Effects of the Plan Vélo I and II on vehicular flow in Paris -- An Empirical Analysis
Elena Natterer, Allister Loder, Klaus Bogenberger
TL;DR
This study quantifies how Paris's Plan Vélo I and II reshaped car traffic by applying the Network Fundamental Diagram (NFD) with a re-sampling approach to loop-detector data from 2010 and 2023 across two zones with different intervention intensities. It maps detectors to lane-kilometres using OpenStreetMap data and normalizes measurements to derive per-lane metrics, enabling estimation of network capacity, critical density, and free-flow speed. Results show substantial drops in capacity and free-flow speed, especially in the central Zone 1, but overall congestion did not increase, implying a shift toward cycling and other modes.

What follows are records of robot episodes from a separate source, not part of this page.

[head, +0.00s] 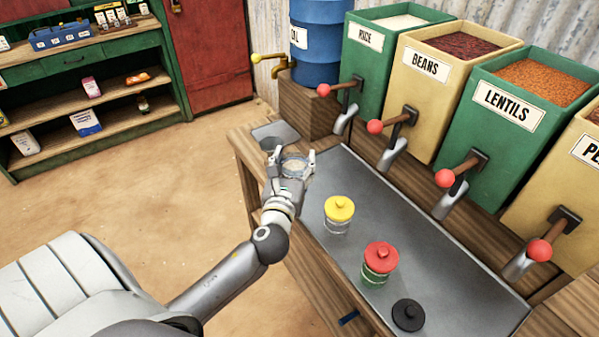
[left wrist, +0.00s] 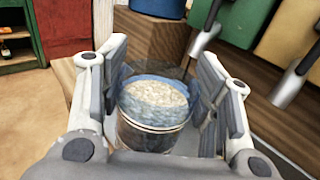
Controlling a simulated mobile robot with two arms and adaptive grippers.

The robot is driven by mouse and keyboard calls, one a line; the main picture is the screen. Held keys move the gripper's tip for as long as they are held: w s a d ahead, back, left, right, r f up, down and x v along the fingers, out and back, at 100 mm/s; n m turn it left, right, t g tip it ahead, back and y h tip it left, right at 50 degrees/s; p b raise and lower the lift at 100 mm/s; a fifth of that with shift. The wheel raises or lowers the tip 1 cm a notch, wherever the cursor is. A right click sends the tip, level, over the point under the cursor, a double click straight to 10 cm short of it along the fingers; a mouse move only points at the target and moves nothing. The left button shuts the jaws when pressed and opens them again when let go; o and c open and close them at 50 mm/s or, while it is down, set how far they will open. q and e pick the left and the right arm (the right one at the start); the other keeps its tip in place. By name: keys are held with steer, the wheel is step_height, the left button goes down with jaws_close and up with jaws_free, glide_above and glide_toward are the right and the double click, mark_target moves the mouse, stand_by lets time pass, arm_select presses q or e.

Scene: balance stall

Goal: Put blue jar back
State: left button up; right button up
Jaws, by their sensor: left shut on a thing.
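The blue jar (left wrist: 155,110) is a clear open jar with a bluish band and pale grains inside. My left gripper (head: 290,165) is shut on it, with a finger on each side, near the far left end of the metal counter. In the head view the fingers hide much of the jar (head: 294,166). It looks roughly upright in the left wrist view, between the fingertips (left wrist: 157,85). I cannot tell whether its base touches the counter. My right gripper is not in view.
A yellow-lidded jar (head: 338,215) and a red-lidded jar (head: 379,263) stand on the counter (head: 455,290). A black lid (head: 408,315) lies nearby. Dispensers with red-knobbed levers line the back, rice (head: 369,75) nearest the blue oil drum (head: 317,45). Shelves (head: 75,100) stand far left.

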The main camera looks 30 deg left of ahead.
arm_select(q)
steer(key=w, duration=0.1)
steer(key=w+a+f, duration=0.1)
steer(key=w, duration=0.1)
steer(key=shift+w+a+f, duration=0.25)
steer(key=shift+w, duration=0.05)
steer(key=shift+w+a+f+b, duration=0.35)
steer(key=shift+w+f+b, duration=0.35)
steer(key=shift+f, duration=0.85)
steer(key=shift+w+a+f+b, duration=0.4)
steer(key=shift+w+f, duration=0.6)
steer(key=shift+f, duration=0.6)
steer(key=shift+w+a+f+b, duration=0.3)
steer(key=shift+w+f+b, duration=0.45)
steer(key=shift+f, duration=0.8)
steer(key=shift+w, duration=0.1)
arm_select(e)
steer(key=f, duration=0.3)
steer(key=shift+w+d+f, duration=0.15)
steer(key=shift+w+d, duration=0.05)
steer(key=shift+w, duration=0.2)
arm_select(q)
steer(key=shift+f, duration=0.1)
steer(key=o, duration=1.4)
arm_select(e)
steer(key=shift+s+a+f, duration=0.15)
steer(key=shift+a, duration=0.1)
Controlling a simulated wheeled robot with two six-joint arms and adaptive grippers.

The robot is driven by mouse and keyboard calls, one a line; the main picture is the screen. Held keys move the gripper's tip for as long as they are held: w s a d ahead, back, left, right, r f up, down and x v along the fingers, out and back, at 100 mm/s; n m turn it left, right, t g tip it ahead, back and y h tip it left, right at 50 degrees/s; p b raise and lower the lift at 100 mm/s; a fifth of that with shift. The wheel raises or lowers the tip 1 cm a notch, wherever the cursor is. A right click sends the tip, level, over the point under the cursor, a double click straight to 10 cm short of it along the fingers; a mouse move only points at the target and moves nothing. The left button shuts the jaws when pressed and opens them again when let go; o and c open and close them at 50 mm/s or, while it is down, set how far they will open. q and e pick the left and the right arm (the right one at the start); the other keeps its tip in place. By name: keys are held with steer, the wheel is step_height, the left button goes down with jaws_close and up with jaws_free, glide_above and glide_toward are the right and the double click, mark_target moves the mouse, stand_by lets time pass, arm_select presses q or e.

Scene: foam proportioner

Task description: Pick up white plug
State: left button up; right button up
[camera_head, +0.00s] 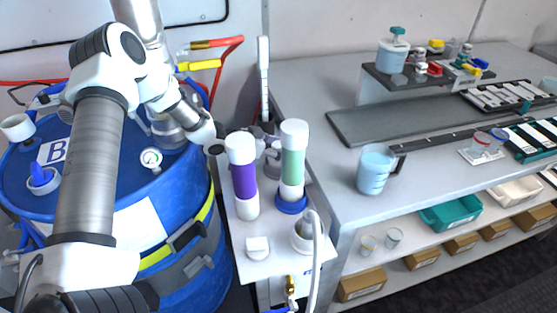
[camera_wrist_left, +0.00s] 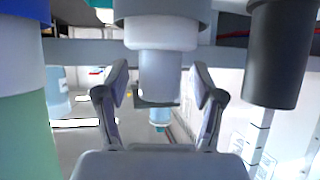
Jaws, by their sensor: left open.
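A pale, stepped cylinder that looks like the white plug (camera_wrist_left: 160,72) stands between the open fingers of my left gripper (camera_wrist_left: 160,92) in the left wrist view, seated in a grey collar. I see space between it and both fingers. In the head view my left gripper (camera_head: 264,134) reaches in from the left, behind the purple column (camera_head: 243,180) and the green column (camera_head: 292,165). These columns partly hide the gripper and the plug. My right gripper is in neither view.
The green column also stands close on the left in the wrist view (camera_wrist_left: 25,130), and a black cylinder (camera_wrist_left: 275,55) on the right. A blue drum (camera_head: 100,170) stands left.

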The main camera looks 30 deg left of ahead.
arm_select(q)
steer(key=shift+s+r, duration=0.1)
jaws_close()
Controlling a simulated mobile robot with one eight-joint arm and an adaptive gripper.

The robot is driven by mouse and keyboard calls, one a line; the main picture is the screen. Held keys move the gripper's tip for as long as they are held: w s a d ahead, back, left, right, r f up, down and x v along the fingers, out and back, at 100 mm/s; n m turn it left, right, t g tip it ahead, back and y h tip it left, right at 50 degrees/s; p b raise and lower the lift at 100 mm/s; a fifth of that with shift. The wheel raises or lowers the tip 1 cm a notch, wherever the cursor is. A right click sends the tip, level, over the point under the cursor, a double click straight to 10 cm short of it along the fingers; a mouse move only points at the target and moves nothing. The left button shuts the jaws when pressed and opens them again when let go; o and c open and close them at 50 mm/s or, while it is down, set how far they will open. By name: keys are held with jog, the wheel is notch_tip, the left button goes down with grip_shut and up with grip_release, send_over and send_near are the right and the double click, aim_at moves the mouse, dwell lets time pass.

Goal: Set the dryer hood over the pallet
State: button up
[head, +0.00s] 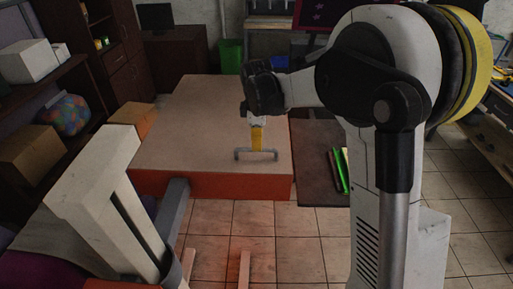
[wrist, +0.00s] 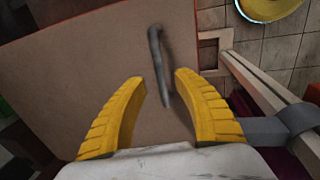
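A large flat box with a beige top and red-orange sides, which looks like the dryer hood (head: 200,115), fills the middle of the head view; its top also shows in the wrist view (wrist: 75,75). A grey bar handle (head: 255,155) stands on its near part and shows in the wrist view (wrist: 159,55). My gripper (head: 257,147) is above the handle. In the wrist view its yellow fingers (wrist: 160,82) are open, with the handle between and beyond the tips; I see no contact. Wooden slats on the floor, likely the pallet (head: 244,270), are partly cut off.
A pale upright frame (head: 115,195) with a grey beam (head: 176,210) stands at the near left. A dark mat (head: 318,170) with green bars lies right of the box. Shelves (head: 35,120) line the left.

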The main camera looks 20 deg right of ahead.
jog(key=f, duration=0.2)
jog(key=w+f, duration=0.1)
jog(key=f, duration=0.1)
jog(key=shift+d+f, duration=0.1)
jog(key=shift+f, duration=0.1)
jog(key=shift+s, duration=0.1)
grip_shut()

The findings support the effectiveness of large-scale cycling infrastructure as a demand-management tool, while highlighting the need for complementary strategies to further reduce car travel and improve mobility equity.
Abstract
In recent years, Paris, France, transformed its transportation infrastructure, marked by a notable reallocation of space away from cars to active modes of transportation. Key initiatives driving this transformation included Plan Vélo I and II, during which the city created over 1,000 kilometres of new bike paths to encourage cycling. For this, substantial road capacity has been removed from the system. This transformation provides a unique opportunity to investigate the impact of the large-scale network re-configuration on the network-wide traffic flow. Using the Network Fundamental Diagram (NFD) and a re-sampling methodology for its estimation, we investigate with empirical loop detector data from 2010 and 2023 the impact on the network's capacity, critical density, and free-flow speed resulting from these policy interventions. We find that in the urban core with the most policy interventions, per lane capacity decreased by over 50%, accompanied by a 60% drop in free-flow speed. Similarly, in the zone with fewer interventions, capacity declined by 34%, with a 40% reduction in free-flow speed. While these changes seem substantial, the NFDs show that overall congestion did not increase, indicating a modal shift to other modes of transport and hence presumably more sustainable urban mobility.